NEW YORK (Dow Jones)--Die Autohersteller können sich im ersten Quartal über hohe Umsätze und Gewinne freuen. Doch sie müssen sich auf eine harte Fahrt vorbereiten, da der weltweite Mangel an Computerchips ein ansonsten günstiges Umfeld für den Autoverkauf eintrübt.

General Motors vermeldete einen nahezu rekordverdächtigen operativen Gewinn für Januar bis März, während Rivale Ford das beste Ergebnis seit Jahren erzielte. Jeep-Hersteller Stellantis berichtete über einen Umsatzanstieg von 14 Prozent und bestätigte seine frühere Prognose einer bereinigten operativen Marge für das Gesamtjahr von 5,5 bis 7,5 Prozent. Die Halbjahresergebnisse kommen dann im August.


   Produktionskürzungen 

Allen Unternehmen macht jedoch die Chipknappheit zu schaffen. Es gibt Produktionskürzungen in den Autofabriken. Produktion und Lagerbestände dürften bis zum Sommer noch mehr belastet werden, gerade wenn die US-Autokäufer in Scharen zu den Händlern kommen. Das bedeutet, dass Autokäufer in den kommenden Monaten wahrscheinlich weniger Optionen und Angebote vorfinden werden, sowohl bei Neu- und Gebrauchtwagen als auch bei Autovermietungen.
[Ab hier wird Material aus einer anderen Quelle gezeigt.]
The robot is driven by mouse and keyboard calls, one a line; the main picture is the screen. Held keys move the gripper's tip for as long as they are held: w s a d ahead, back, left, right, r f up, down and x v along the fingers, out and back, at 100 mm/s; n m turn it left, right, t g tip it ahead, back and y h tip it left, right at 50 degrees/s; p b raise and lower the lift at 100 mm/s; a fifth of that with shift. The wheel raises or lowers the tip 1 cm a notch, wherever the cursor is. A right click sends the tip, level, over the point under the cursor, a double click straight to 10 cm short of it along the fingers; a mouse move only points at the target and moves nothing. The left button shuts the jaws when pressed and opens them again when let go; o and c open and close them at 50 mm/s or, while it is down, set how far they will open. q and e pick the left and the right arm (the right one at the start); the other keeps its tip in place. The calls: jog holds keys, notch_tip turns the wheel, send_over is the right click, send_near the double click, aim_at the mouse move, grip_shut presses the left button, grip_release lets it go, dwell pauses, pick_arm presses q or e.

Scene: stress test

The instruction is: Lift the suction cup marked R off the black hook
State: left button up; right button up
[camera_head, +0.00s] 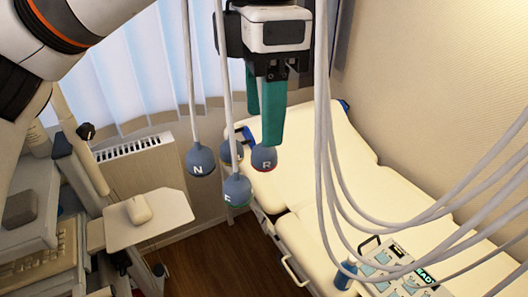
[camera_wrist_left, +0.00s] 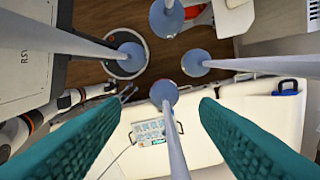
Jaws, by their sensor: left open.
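The suction cup marked R (camera_head: 264,158) is a grey-blue bulb with a reddish rim, hanging near the teal fingertips of my left gripper (camera_head: 264,128). In the left wrist view my left gripper (camera_wrist_left: 160,103) is open. A bulb, probably the R cup (camera_wrist_left: 164,91), shows between and beyond its fingertips, with its pale cable running down between the fingers. I cannot tell whether the fingers touch the cable. The black hook cannot be made out in either view. My right gripper is not in view.
Hanging close by are cup N (camera_head: 201,161), a green-rimmed cup (camera_head: 237,190) and a yellow-rimmed cup (camera_head: 231,152). Several pale cables (camera_head: 325,130) hang to the right. A cream couch (camera_head: 345,185) bears a panel (camera_head: 405,272). A small tray (camera_head: 165,215) with a mouse stands left.

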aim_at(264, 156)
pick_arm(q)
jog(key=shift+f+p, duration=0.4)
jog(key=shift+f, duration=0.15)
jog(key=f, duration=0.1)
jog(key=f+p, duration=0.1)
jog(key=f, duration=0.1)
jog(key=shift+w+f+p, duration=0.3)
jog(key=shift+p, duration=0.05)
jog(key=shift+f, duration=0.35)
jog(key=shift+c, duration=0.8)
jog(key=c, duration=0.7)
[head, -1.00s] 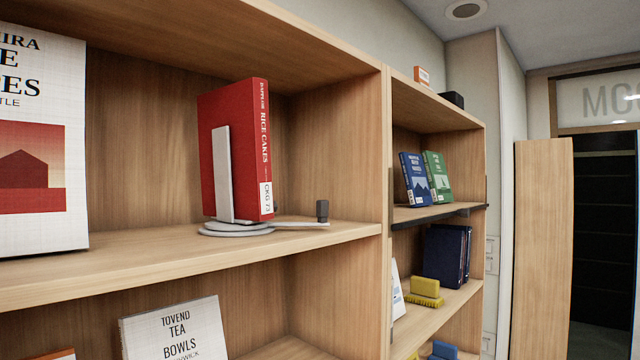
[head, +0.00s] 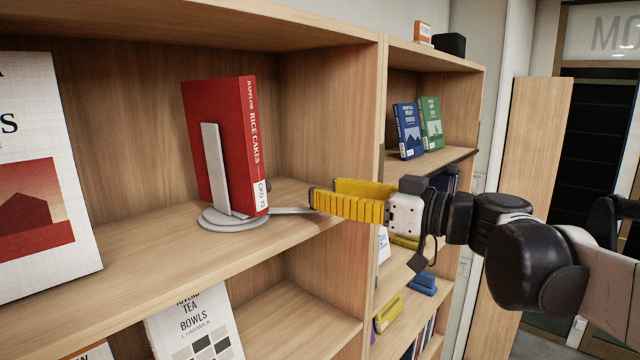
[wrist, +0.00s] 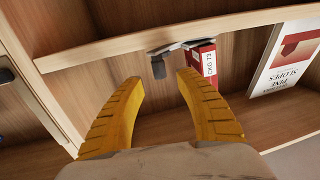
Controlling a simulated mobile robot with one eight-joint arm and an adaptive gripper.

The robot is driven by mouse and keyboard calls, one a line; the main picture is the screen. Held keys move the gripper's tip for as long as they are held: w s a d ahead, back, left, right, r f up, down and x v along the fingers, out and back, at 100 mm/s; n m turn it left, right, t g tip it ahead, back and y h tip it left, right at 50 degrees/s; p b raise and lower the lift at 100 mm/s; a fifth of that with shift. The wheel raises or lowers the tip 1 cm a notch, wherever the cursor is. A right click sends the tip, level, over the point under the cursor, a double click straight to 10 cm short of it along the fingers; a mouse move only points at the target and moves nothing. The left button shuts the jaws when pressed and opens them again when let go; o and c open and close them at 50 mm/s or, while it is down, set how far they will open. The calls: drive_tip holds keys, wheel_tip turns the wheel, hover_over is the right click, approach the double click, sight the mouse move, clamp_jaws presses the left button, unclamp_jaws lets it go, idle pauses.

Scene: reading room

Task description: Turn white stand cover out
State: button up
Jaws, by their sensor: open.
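The white stand (head: 222,190) sits on the upper shelf, with a round base and an upright plate. It bears a red book (head: 235,130), spine turned towards the right front and its cover partly behind the plate. A thin lever (head: 292,210) runs right from the base to my gripper (head: 325,191), whose yellow fingers are open over the shelf edge. In the head view the lever's end is hidden by the fingers. In the wrist view its dark knob (wrist: 158,69) appears between the open fingertips, near their ends; contact cannot be told. The book (wrist: 205,62) is beyond the right finger.
A large white book (head: 40,170) stands left on the same shelf. The divider panel (head: 378,130) is right of the stand, close to my gripper. A tea bowls book (head: 200,325) is on the shelf below. Blue (head: 407,130) and green (head: 431,122) books stand in the right bay.

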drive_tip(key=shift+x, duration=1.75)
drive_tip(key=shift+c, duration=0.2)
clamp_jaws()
Die Verknappung in der Autoindustrie hat einen positiven Nebeneffekt: Rekordpreise. Händler und Autofirmen arbeiten mit einem so dünnen Bestand, dass sie die großzügigen Rabatte und Sonderangebote, mit denen sie normalerweise die Käufer locken, zurückhalten können.

Im ersten Quartal gab in den USA der durchschnittliche finanzielle Anreiz für Neufahrzeuge im Vergleich zum Vorjahr um 20 Prozent nach, während der Durchschnittspreis laut den Marktforschern von JD Power einen Quartalsrekord von 37.314 US-Dollar erreichte.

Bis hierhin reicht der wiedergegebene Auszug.